Segundo ele, é necessário uma política no setor para valorizar o agricultor. “Tem o problema da carga tributária, mas acho que as empresas também não valorizam o produto final. Se for pelo custo de produção deles, o produtor vai trabalhar para não ganhar nada”, analisa.

Sindicatos discutem soluções

No momento, a prioridade do presidente do Sindicato dos Trabalhadores Rurais, Cedenir Postal, é encontrar consenso sobre qual dos indicadores apresentados deve ser considerado como parâmetro para reivindicar o preço mínimo. “Nós precisamos nos reunir para discutir o assunto. Apesar de serem valores próximos, têm diferença”, avalia.
Postal se diz aberto ao diálogo e entende que as vinícolas dependem dos produtores e vice-versa. “Um não consegue sobreviver sem o outro. Não adianta o produtor ter sua produção se ele não consegue se manter, não consegue renovar seus parreirais. Ele precisa ter sobrevivência do negócio”, comenta. A partir da reunião, também será encaminhado um documento à Brasília,para cobrar
um preço mínimo mais alto antes da decisão final do Governo Federal.
Sobre a redução na carga tributária, Postal considera uma alternativa viável, já que os vinhos importados entram baratos no Brasil. “Isso foge da nossa abrangência, porque depende de decisão política. Mas o mínimo que a gente espera é que se houver redução, que ela seja repassada para os agricultores”, comenta.
Para o presidente do Sindicato Rural da Serra Gaúcha, Elson Schneider, é necessário ter entendimento entre toda cadeia produtiva sobre os custos de produção. “Como não podemos criar barreiras de ingresso dos vinhos estrangeiros no país, o governo tem que tomar providências. Um preço razoável para todas as partes seria R$ 1,30”, avalia.
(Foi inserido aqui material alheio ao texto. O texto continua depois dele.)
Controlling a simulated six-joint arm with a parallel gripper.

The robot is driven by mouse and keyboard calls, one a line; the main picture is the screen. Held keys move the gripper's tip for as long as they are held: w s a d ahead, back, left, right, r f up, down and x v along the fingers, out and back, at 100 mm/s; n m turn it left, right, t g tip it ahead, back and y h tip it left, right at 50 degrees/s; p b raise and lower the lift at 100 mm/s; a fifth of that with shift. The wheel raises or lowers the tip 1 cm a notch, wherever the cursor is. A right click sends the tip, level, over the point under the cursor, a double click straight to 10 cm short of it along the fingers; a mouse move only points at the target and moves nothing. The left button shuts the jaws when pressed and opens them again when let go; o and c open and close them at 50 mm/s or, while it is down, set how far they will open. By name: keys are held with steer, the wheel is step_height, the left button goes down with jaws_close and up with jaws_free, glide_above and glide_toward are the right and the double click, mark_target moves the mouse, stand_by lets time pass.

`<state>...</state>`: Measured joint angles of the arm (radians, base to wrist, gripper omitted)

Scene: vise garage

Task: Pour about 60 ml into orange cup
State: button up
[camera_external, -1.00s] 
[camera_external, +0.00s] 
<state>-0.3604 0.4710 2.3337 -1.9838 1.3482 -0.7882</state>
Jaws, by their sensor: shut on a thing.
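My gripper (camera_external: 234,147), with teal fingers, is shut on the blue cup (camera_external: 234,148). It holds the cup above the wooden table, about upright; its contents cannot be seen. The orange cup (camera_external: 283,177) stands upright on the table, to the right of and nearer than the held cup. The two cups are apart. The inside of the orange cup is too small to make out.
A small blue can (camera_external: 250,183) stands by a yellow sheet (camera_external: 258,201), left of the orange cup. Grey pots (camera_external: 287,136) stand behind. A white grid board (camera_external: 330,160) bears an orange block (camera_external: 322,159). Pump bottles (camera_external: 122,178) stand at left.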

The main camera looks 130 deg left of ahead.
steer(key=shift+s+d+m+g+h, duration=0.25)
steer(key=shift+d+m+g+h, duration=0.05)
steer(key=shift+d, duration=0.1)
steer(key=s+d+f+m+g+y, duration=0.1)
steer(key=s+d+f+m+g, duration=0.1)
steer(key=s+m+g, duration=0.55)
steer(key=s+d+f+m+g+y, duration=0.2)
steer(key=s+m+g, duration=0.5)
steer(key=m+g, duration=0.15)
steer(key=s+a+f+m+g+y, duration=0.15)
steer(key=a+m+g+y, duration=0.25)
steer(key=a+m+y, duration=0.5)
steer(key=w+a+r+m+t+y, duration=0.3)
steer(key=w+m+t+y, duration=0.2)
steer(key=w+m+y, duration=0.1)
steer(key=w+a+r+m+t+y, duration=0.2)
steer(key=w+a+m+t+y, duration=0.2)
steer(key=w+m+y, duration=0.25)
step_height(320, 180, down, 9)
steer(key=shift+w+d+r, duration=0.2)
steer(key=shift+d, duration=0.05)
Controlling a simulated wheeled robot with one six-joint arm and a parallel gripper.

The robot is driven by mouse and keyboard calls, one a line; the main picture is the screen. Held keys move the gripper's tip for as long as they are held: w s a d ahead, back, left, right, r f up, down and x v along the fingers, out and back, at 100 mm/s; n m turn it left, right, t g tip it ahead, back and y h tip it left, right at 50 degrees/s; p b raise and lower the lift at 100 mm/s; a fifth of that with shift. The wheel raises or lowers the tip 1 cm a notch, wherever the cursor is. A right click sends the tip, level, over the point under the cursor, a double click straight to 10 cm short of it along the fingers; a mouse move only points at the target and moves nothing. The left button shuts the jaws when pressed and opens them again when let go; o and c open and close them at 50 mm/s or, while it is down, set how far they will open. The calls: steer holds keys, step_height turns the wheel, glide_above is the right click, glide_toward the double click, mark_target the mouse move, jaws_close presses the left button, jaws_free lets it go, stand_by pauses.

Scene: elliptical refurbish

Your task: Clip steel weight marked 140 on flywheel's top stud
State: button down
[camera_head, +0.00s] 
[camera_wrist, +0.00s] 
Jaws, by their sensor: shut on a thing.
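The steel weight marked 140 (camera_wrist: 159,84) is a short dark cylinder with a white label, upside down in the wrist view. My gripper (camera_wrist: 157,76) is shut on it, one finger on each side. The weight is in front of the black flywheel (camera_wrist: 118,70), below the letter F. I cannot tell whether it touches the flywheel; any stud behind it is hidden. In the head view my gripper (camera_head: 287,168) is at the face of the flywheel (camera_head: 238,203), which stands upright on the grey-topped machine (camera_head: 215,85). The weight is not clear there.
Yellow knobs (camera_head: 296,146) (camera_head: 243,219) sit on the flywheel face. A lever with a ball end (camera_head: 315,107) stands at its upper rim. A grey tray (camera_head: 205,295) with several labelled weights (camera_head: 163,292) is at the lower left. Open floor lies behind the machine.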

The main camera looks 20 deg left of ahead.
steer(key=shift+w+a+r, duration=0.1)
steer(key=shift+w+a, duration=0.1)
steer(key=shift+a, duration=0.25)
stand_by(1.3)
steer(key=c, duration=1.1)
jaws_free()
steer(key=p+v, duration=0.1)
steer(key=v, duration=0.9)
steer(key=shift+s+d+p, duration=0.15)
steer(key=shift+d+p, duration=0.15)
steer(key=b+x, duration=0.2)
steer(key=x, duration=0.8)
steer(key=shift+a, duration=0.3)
Como forma de solucionar o problema, Schneider propõe diálogo com as entidades representativas das vinícolas.
Na base, ambos sindicatos estão trabalhando juntos, mas em Brasília as agendas ainda encontram diferenças. “Nós precisamos dar continuidade a essa agenda. Vamos ter novidades”, aponta.

Embrapa pede união no setor

Para o economista da Embrapa Uva e Vinho, Joelson Lazzarotto, os levantamentos apresentados mostram que o setor vitivinícola precisa equacionar a relação de mercado entre produtor e indústria. “Nós precisamos pensar em sustentabilidade no longo prazo. O produtor vai continuar existindo, os filhos vão assumir as propriedades e vão expandir produção de uva. Do outro lado, a indústria vai continuar crescendo, ofertando vinhos e espumantes. Se um elo desses quebrar, o setor acaba. Um depende do outro”, analisa.